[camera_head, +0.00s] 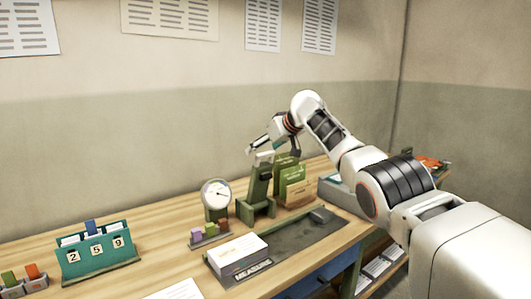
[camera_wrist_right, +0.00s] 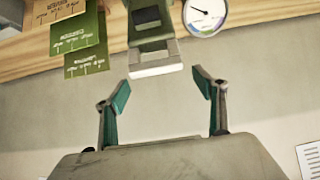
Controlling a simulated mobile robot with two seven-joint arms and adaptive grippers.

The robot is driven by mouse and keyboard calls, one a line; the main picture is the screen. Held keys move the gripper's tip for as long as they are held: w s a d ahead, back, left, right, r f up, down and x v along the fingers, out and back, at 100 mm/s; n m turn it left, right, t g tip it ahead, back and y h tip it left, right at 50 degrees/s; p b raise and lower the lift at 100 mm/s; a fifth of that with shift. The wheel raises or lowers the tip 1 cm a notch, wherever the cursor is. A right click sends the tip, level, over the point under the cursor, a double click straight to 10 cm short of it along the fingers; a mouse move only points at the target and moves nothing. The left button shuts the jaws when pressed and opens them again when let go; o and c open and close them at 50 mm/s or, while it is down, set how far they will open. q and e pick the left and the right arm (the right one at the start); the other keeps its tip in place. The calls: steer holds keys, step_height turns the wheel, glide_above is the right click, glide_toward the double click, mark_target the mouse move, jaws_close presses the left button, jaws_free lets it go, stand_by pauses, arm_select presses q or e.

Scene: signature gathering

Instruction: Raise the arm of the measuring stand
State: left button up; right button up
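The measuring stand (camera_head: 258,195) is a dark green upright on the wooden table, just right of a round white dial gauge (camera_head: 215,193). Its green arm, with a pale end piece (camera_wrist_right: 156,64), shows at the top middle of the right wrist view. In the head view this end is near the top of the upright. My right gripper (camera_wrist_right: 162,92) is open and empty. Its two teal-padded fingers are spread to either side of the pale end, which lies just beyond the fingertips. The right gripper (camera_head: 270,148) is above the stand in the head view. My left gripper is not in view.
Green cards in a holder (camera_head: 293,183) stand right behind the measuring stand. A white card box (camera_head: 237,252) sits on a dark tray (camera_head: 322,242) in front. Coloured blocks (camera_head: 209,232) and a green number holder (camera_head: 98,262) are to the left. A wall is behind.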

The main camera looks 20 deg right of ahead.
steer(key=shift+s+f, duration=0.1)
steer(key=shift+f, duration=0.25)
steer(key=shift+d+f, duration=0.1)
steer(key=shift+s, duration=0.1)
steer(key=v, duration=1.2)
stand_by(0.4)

____

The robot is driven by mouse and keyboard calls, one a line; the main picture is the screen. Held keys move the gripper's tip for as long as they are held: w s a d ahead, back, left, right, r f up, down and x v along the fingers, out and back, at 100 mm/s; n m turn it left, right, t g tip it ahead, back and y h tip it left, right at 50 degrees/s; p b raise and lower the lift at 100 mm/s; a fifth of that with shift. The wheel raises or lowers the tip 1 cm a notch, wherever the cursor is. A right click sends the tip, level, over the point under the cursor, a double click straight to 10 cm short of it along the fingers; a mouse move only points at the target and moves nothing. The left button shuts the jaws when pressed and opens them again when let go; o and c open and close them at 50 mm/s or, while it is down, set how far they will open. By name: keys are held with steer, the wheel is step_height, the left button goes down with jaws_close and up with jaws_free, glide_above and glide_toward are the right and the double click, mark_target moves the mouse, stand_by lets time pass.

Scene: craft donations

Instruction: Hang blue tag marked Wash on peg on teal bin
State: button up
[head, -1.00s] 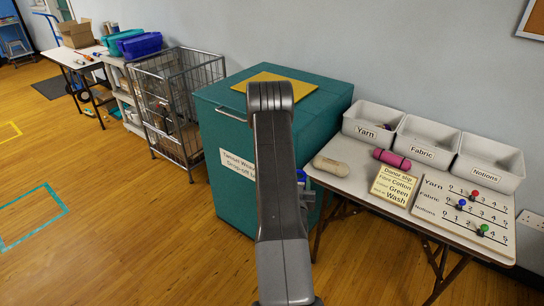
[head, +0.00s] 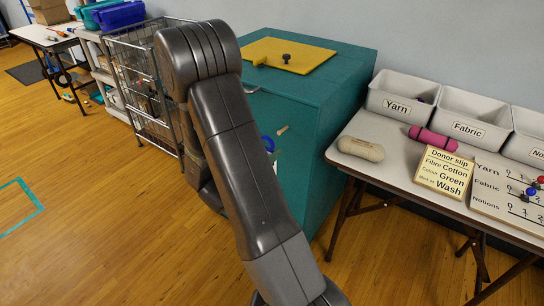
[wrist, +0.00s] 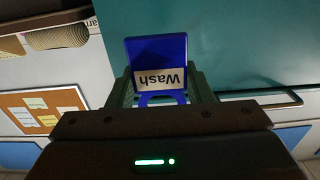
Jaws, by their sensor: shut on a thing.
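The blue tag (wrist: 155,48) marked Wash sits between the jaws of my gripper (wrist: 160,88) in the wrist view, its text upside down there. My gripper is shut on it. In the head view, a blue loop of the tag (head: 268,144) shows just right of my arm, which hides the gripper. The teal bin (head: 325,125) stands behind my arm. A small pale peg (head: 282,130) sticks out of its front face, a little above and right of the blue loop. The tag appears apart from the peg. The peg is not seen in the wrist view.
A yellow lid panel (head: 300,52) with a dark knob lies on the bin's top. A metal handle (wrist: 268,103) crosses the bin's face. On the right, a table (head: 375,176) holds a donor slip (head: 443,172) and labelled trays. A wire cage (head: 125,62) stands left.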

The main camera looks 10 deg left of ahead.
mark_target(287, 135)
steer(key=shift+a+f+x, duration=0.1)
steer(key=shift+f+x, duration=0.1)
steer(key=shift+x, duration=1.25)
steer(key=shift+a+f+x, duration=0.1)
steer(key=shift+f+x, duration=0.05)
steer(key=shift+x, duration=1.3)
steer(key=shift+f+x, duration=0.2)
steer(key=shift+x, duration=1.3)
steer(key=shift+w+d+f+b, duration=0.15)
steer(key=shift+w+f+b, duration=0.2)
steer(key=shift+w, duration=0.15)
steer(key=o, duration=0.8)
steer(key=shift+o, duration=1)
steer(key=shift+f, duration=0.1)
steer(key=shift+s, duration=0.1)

____

Task directions: Please quote only the span of lines whose first line contains "[camera_head, +0.00s]" and whose last line contains "Controlling a simulated", leaving every picture out.

Result of this exercise:
[camera_head, +0.00s] 
[camera_wrist_right, +0.00s] 
Controlling a simulated mobile robot with two seven-joint arms and adaptive grippers.

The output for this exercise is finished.